[START Record excerpts]

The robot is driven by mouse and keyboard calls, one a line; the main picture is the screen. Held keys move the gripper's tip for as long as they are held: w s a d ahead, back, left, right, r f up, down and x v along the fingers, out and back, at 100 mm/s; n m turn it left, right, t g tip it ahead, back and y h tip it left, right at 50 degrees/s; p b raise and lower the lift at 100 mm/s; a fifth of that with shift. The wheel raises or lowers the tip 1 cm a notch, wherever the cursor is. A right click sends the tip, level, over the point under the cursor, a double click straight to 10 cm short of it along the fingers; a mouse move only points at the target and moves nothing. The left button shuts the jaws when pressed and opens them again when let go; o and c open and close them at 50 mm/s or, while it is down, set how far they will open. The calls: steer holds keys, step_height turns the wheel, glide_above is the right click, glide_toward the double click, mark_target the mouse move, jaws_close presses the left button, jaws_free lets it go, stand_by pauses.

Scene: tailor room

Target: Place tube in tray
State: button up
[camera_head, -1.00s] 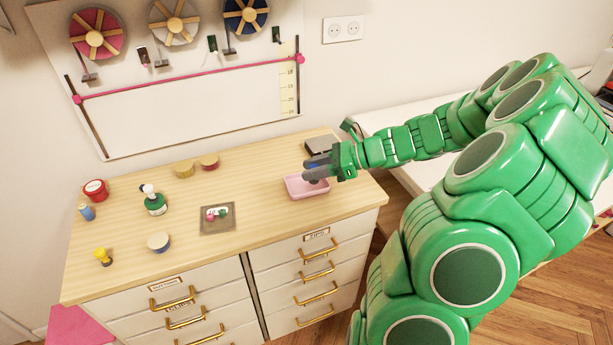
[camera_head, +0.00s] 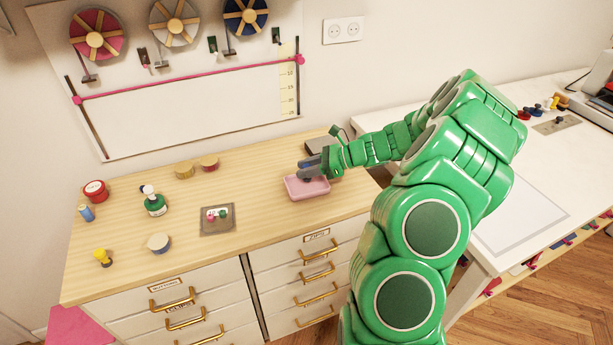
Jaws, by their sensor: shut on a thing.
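A pink tray (camera_head: 296,193) sits on the wooden cabinet top near its right front edge. My gripper (camera_head: 306,170) is above the tray, with its fingers pointing left. It is shut on a small dark thing (camera_head: 308,179), which I take to be the tube. The fingers cover most of it, and I cannot tell whether it touches the tray floor.
A grey square dish (camera_head: 205,228) with small pieces lies left of the pink tray. Further left stand a green bottle (camera_head: 155,204), a blue spool (camera_head: 87,213) and several round tins. A dark flat box (camera_head: 322,146) is behind my gripper.

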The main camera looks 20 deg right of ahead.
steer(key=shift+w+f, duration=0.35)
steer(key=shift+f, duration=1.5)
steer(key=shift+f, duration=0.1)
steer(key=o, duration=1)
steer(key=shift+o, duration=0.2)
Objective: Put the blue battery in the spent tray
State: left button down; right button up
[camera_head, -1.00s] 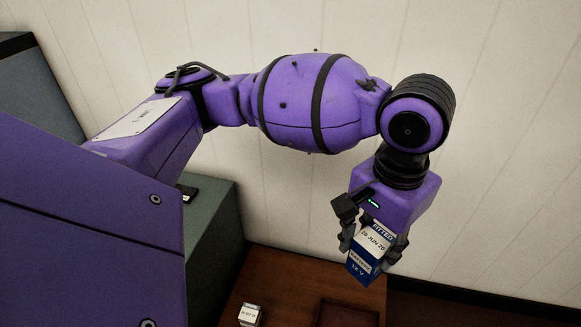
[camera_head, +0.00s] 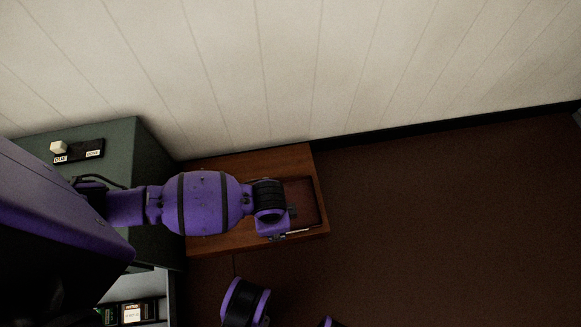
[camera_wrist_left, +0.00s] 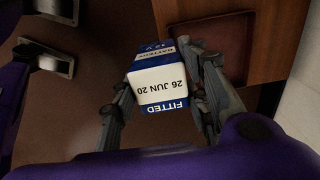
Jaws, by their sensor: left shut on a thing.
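The blue battery (camera_wrist_left: 160,75) is blue and white, with "FITTED" and "26 JUN 20" upside down in the left wrist view. My left gripper (camera_wrist_left: 163,86) is shut on it, a finger on each side. In the head view my left wrist (camera_head: 272,222) is over the wooden table, at the near left edge of a dark reddish tray (camera_head: 307,195). My wrist hides the fingers and battery there. The tray also shows in the left wrist view (camera_wrist_left: 228,35), beyond the battery. No readable label shows on it. My right gripper is not in view.
The wooden table (camera_head: 240,163) stands against the pale wall. A shelf (camera_head: 165,290) with boxes is below. The brown floor at right is clear.

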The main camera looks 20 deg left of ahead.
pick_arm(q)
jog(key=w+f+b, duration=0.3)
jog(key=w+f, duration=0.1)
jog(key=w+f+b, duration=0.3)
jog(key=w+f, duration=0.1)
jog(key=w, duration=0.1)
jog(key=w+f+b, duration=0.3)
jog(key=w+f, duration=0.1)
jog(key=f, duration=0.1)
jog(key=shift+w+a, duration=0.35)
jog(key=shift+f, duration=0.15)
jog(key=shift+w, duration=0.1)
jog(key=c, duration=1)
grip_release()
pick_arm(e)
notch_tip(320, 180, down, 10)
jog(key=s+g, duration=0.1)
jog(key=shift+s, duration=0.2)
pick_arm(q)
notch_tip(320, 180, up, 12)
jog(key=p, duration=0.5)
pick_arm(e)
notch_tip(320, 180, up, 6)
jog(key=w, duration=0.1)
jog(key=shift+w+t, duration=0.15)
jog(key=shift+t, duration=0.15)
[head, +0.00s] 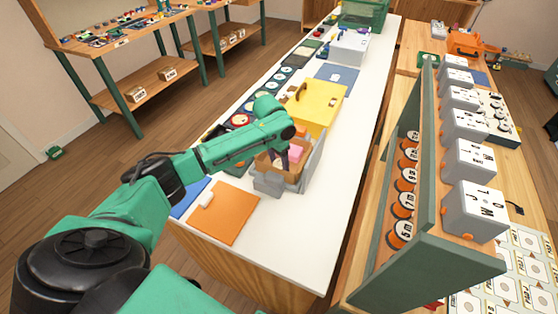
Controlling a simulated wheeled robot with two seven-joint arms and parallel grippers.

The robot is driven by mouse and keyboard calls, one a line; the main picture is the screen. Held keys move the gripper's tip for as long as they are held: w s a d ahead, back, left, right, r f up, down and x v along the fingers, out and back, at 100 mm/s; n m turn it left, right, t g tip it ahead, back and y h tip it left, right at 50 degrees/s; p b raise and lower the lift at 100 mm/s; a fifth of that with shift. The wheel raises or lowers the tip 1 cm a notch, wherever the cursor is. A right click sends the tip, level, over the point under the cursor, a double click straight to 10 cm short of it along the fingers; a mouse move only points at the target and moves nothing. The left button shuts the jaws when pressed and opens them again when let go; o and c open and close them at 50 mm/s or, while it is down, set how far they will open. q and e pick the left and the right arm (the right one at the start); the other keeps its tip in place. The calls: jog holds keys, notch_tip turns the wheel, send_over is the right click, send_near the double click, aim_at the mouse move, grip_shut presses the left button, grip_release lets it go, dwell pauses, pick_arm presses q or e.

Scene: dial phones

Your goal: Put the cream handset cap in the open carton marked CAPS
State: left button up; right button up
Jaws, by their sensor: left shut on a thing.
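A pink item (295,153) shows at the carton, close beside the gripper. No CAPS marking is readable from here. A small whitish piece (206,200) lies on the orange mat (230,217) in front; I cannot tell what it is. I cannot make out the cream handset cap for certain. My right gripper is not in view.
Grey bins (268,184) stand against the carton. A yellow case (316,106) stands just behind it. A green rack (425,165) with white boxes and orange-rimmed dials runs along the right bench. The white bench's front right part (290,235) is clear.

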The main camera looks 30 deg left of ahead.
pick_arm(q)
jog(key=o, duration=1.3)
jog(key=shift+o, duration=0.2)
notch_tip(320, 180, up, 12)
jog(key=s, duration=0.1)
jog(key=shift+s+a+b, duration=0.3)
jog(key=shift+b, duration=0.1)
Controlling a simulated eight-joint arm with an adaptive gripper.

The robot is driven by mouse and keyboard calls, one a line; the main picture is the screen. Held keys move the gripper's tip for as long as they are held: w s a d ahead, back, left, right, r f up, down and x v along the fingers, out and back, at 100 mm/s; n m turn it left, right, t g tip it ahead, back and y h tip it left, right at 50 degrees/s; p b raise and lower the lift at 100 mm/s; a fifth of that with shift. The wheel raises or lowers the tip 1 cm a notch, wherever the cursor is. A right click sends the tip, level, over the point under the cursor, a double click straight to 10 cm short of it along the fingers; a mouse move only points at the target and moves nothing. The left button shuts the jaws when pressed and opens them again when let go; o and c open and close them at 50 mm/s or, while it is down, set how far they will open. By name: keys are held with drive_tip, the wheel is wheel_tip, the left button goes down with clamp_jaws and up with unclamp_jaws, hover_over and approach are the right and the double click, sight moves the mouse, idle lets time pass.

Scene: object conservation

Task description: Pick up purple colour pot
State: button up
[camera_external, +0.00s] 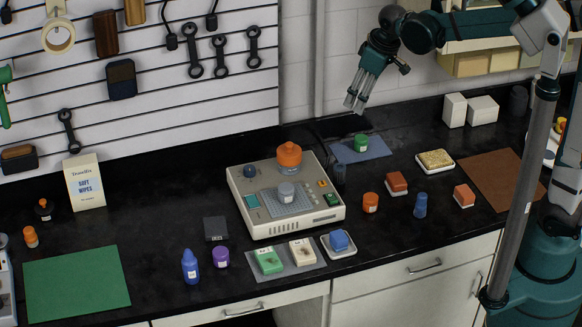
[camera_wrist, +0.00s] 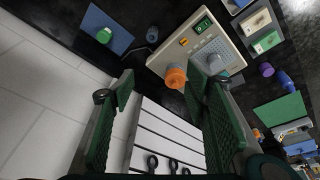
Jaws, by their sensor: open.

[END Record excerpts]

_To do_. From the data above, work out how many lines hold "simulated". Answer with the number alone.

_Exercise output_. 2